──────── COLLECTED DATA

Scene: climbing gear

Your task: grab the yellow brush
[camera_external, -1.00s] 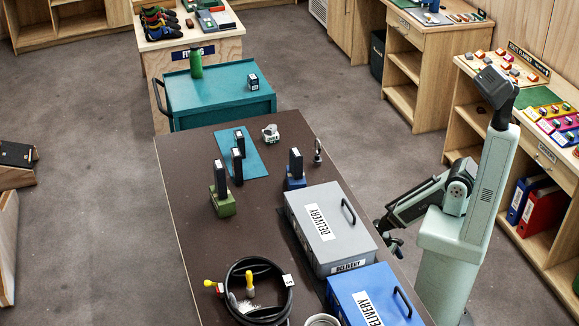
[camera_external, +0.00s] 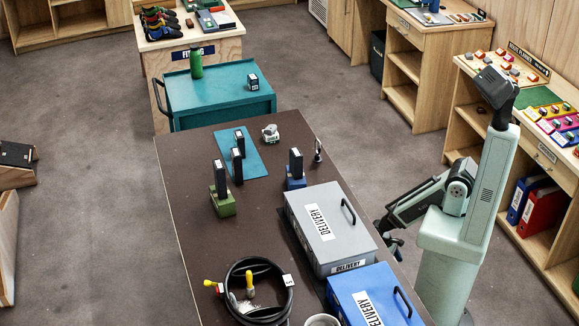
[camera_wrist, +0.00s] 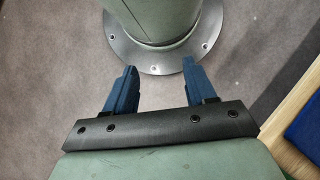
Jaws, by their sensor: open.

────────────────

* REQUIREMENT *
No pictures belong in the copy; quote exactly the lines from the line containing "Your task: grab the yellow brush" through the final line of the material, both ends included.

* SOLUTION BELOW *
Your task: grab the yellow brush
[camera_external, -1.00s] 
[camera_external, +0.00s] 
[camera_wrist, +0.00s] 
Jaws, by their sensor: open.

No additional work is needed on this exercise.